The sanctions were the most visible sign of U.S. anger at Russia's
attempt to absorb the Crimea region in southern Ukraine, reflecting
the deepest plunge in U.S.-Russian relations since the Cold War.
Senior administration officials told reporters the penalties were
the most comprehensive sanctions applied to Russia in more than two
decades.
Republican Senator John McCain, however, said Obama did not go far
enough when the president cited so few individuals and no
businesses.
"The crisis in Ukraine is about more than Ukraine. It is also about
the credibility of America's global leadership and whether the
future will be defined by the values of the West, or by dictators
and aggressors who think they can bully the free world into
submission. We must recognize that reality and be equal to it,"
McCain said in a statement.
The U.S. sanctions came in an executive order signed by Obama a day
after a Crimea referendum aimed at allowing Russia to annex the
autonomous region.
"If Russia continues to interfere in Ukraine, we stand ready to
impose further sanctions," Obama said.
Putin signed a decree on Monday recognizing Crimea as a sovereign
state and was expected to take up the annexation issue with the
Russian parliament on Tuesday.
Obama's ability to influence Putin has proved minimal. The two spoke
four times over the past three weeks even as Russia moved closer to
Crimea.
The belief among U.S. officials, however, is that calibrated
sanctions over time will damage the Russian economy, which has close
ties to Europe, and force Moscow to rethink.
Amid fears that Russia might move into eastern Ukraine, Obama said
provocations will achieve nothing except to "further isolate Russia
and diminish its place in the world."
Obama's order freezes any assets in the United States and bans
travel into the country of seven ranking Russian government
officials and four individuals identified as Crimea-based separatist
leaders.

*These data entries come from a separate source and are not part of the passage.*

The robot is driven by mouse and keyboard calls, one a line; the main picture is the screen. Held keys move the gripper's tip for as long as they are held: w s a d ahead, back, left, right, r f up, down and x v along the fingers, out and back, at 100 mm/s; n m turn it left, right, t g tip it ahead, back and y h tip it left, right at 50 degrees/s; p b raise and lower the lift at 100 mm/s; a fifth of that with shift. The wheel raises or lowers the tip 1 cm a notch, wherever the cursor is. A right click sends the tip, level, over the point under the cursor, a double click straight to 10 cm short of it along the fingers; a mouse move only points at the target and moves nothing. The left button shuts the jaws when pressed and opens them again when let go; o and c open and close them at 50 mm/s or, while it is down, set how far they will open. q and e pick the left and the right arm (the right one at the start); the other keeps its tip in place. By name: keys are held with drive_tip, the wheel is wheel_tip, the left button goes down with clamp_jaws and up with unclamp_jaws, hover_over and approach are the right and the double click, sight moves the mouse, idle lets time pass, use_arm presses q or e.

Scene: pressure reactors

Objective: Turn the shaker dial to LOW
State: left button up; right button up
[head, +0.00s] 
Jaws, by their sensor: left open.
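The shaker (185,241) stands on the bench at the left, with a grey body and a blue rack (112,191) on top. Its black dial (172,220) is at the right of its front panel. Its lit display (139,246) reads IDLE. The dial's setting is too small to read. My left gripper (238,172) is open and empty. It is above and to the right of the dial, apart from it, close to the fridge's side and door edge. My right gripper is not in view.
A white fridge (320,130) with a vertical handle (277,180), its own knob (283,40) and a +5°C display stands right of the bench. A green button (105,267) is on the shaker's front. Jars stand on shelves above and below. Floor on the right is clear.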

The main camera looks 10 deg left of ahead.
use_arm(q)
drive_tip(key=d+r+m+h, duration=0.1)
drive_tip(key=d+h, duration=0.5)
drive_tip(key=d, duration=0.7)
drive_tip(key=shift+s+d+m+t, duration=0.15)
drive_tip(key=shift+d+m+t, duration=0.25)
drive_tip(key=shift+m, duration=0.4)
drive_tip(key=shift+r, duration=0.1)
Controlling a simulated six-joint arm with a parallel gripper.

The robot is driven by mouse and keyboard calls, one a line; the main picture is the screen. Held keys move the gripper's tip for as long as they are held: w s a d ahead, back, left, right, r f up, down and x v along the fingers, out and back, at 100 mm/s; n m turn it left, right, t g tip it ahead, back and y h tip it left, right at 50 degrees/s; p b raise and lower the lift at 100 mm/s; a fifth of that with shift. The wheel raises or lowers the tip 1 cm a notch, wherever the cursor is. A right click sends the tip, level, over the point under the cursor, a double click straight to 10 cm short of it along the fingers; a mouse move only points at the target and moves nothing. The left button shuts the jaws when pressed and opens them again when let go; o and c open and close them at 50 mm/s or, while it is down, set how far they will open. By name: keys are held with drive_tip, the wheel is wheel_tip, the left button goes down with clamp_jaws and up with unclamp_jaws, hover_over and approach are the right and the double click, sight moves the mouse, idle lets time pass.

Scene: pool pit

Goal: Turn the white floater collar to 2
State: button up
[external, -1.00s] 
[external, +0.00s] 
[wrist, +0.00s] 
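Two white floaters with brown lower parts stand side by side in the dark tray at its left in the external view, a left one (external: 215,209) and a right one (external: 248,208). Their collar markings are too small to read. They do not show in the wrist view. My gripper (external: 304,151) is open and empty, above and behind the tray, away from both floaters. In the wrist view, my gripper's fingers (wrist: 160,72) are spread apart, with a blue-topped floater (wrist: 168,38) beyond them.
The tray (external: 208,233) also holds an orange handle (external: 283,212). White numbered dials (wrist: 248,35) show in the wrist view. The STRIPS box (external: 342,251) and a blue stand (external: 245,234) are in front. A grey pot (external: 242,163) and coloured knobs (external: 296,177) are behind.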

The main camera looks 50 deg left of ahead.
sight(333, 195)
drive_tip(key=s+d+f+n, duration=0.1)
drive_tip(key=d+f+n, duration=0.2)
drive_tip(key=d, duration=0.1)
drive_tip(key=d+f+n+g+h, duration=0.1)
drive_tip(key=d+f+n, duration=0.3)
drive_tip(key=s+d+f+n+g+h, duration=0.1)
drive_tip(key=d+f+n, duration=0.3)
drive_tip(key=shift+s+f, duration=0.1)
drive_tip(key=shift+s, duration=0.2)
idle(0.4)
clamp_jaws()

Ousted Ukrainian President Viktor Yanukovich, who fled Kiev
after bloody protests against his rule, was among those sanctioned.

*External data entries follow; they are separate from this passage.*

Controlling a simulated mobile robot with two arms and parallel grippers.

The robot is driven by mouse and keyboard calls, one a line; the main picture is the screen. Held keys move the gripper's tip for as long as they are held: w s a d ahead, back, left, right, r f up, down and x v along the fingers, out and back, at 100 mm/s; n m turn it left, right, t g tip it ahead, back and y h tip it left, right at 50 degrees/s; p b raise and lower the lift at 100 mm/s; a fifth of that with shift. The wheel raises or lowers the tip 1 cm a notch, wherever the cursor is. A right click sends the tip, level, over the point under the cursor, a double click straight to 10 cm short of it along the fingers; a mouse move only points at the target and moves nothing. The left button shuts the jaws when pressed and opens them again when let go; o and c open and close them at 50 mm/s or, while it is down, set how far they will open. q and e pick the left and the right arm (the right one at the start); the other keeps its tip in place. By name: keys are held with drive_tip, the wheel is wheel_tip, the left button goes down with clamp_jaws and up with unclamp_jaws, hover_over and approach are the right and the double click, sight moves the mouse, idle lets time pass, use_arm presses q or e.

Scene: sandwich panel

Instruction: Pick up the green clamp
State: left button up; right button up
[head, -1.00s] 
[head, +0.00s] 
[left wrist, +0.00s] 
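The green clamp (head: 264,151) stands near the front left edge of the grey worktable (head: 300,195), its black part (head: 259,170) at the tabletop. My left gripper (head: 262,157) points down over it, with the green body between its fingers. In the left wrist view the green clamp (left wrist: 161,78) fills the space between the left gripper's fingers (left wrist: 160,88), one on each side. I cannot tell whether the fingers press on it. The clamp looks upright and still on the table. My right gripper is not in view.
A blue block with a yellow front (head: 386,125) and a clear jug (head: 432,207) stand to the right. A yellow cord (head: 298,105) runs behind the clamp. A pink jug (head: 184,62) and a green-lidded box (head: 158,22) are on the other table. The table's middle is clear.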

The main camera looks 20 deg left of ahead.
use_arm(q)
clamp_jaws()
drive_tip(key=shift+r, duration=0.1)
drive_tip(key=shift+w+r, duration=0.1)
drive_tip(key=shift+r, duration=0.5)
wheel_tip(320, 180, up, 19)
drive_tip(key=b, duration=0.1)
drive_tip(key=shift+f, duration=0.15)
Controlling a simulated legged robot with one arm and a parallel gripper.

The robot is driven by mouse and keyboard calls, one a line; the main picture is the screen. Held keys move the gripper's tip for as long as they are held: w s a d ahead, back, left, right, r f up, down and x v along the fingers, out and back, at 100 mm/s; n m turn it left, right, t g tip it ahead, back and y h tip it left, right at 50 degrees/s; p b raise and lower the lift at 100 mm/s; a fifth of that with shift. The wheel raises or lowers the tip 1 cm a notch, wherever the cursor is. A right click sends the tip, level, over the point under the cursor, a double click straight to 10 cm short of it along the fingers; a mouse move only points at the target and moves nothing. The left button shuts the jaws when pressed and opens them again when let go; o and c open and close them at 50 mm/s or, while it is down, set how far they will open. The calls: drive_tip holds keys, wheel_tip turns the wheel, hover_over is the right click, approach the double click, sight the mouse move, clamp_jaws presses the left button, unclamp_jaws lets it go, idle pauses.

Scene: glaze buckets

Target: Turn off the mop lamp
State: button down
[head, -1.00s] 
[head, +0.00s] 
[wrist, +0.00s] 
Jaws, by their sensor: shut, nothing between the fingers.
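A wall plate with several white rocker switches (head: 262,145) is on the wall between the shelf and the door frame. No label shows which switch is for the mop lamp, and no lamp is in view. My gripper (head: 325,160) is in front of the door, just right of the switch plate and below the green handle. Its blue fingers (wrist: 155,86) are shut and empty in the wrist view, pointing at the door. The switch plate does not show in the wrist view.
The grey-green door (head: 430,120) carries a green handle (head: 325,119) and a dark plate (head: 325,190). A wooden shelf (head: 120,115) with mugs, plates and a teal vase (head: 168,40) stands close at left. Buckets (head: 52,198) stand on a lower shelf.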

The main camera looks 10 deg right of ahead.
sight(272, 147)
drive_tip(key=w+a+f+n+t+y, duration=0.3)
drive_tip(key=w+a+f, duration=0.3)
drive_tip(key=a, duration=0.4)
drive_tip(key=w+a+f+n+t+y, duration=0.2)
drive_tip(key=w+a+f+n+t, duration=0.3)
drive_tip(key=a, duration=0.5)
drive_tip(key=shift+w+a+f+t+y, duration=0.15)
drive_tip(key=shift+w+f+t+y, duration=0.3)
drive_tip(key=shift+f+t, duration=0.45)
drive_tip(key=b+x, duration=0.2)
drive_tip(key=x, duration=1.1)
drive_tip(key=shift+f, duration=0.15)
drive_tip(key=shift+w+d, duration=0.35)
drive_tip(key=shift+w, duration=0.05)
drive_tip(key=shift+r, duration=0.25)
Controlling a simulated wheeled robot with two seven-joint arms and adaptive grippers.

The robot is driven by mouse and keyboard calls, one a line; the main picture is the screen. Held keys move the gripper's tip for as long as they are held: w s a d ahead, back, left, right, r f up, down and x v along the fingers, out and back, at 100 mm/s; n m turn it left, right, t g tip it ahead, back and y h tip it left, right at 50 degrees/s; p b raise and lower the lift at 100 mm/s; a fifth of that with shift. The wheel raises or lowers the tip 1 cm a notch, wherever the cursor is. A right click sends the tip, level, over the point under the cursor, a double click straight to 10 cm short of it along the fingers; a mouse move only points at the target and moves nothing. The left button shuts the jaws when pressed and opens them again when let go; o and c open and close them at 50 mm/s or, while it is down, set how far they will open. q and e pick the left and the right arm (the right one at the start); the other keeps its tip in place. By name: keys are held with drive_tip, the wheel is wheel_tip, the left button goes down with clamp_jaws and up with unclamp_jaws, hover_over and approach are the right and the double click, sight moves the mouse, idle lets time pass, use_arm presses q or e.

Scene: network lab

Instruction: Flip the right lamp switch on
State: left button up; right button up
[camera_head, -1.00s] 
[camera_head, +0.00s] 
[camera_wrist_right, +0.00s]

The United States also reached into Putin's inner circle by naming
presidential aide Vladislav Surkov and adviser Sergei Glazyev.
Steven Pifer, a senior fellow at the Brookings Institution think
tank and a former U.S. ambassador to Ukraine, said Surkov was a
long-time Putin assistant and that Glazyev had been the Kremlin's
point person on Ukraine over the past year.
"These steps by themselves likely will not change Mr. Putin's
course, but he has to take account that both U.S. and EU officials
say more sanctions are on offer, perhaps including broader financial
measures against Russia," Pifer said.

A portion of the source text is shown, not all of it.